# start of DATASET CONTENT
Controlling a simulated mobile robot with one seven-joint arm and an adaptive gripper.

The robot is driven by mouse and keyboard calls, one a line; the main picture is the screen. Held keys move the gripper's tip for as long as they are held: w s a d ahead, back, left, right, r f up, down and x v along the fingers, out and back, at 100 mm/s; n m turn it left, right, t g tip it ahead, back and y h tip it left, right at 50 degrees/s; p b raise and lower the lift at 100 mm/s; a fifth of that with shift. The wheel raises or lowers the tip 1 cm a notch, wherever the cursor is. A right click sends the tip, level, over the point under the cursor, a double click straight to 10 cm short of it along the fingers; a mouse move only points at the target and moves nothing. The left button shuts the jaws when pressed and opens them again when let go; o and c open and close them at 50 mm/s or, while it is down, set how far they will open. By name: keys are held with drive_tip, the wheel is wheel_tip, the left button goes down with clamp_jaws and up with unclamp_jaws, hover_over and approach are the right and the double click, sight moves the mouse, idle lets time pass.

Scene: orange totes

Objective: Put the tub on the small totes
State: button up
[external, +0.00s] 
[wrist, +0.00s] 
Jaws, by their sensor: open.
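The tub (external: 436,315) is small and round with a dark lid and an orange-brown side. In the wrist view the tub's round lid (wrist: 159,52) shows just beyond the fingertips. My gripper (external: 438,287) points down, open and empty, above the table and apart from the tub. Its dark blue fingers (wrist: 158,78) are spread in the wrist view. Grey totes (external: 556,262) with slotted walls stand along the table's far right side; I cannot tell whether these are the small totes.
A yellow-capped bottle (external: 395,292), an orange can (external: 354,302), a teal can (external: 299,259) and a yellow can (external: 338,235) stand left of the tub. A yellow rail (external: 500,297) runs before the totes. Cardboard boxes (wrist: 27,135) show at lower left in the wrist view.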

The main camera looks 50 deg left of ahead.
# end of DATASET CONTENT
▸ THE PROBLEM
From the listing above, pick out each line where the word "robot" appears.

▸ SOLUTION
Controlling a simulated mobile robot with one seven-joint arm and an adaptive gripper.
The robot is driven by mouse and keyboard calls, one a line; the main picture is the screen. Held keys move the gripper's tip for as long as they are held: w s a d ahead, back, left, right, r f up, down and x v along the fingers, out and back, at 100 mm/s; n m turn it left, right, t g tip it ahead, back and y h tip it left, right at 50 degrees/s; p b raise and lower the lift at 100 mm/s; a fifth of that with shift. The wheel raises or lowers the tip 1 cm a notch, wherever the cursor is. A right click sends the tip, level, over the point under the cursor, a double click straight to 10 cm short of it along the fingers; a mouse move only points at the target and moves nothing. The left button shuts the jaws when pressed and opens them again when let go; o and c open and close them at 50 mm/s or, while it is down, set how far they will open. By name: keys are held with drive_tip, the wheel is wheel_tip, the left button goes down with clamp_jaws and up with unclamp_jaws, hover_over and approach are the right and the double click, sight moves the mouse, idle lets time pass.

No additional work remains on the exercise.